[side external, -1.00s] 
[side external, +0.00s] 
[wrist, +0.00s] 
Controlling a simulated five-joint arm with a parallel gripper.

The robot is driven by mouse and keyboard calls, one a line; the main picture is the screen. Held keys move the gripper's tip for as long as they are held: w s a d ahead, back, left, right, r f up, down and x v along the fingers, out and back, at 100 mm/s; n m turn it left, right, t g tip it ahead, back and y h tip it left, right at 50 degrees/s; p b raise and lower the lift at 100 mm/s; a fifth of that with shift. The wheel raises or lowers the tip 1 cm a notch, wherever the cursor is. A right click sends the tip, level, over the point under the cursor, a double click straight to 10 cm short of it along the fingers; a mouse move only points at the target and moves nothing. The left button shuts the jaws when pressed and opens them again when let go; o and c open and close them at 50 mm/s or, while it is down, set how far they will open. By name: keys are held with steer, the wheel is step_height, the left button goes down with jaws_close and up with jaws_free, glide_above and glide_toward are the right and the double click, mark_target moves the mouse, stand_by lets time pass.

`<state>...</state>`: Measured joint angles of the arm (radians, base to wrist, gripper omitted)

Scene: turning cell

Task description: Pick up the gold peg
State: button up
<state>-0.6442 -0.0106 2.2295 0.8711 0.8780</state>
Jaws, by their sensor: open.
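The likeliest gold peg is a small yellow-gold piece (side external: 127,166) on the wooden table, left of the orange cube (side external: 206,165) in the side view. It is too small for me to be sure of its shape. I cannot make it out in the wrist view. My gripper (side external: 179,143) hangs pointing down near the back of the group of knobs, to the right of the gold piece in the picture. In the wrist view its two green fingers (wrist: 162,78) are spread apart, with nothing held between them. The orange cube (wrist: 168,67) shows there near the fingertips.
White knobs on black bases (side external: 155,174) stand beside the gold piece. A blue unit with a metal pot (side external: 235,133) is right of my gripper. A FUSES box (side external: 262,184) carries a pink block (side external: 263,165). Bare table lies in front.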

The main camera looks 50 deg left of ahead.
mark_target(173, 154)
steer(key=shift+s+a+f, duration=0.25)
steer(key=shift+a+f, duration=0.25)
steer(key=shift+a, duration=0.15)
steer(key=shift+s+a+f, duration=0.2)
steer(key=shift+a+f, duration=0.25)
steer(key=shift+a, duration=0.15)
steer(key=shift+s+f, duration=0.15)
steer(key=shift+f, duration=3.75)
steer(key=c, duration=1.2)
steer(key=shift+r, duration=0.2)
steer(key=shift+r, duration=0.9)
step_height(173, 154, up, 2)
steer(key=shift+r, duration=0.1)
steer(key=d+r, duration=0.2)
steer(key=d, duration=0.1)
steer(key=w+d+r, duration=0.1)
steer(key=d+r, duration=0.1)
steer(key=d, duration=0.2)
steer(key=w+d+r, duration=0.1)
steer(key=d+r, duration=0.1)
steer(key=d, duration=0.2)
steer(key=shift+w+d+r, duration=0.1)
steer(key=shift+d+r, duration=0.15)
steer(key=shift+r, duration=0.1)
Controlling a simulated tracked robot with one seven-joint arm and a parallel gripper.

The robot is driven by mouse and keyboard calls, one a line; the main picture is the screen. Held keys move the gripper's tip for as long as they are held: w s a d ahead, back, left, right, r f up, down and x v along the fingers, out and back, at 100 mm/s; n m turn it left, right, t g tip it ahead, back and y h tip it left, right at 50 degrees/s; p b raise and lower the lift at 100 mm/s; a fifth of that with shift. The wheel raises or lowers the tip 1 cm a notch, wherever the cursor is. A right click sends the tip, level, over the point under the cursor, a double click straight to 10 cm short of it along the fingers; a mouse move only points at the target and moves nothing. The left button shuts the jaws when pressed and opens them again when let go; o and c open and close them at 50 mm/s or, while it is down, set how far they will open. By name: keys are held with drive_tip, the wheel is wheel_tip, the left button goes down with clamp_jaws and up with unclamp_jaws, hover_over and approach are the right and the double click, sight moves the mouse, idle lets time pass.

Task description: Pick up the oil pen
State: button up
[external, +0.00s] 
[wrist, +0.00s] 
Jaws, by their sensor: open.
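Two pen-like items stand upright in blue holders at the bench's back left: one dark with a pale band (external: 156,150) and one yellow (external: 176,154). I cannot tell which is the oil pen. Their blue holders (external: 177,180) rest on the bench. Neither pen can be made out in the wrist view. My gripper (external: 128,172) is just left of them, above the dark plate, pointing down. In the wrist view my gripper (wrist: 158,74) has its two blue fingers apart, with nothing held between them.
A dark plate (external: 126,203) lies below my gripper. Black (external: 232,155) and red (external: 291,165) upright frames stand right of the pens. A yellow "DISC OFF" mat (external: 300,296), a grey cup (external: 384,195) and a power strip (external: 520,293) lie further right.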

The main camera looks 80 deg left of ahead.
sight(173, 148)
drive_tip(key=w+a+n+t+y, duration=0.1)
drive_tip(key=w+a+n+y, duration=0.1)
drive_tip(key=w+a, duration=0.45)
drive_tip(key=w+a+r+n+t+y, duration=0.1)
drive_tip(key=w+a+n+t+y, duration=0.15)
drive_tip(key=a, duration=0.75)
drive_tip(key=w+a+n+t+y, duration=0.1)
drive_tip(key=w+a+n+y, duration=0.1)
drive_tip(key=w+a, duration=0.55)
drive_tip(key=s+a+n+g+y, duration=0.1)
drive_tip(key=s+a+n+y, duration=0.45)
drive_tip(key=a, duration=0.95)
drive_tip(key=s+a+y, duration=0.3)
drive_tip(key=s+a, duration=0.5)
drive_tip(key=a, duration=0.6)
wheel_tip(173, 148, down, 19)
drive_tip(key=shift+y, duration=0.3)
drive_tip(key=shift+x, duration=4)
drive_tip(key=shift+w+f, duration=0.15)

┄┄┄┄┄┄┄┄┄┄

- The exercise: Filter the entries down to the lines with the word "parallel" in them.

- Expected answer:
Controlling a simulated five-joint arm with a parallel gripper.
Controlling a simulated tracked robot with one seven-joint arm and a parallel gripper.

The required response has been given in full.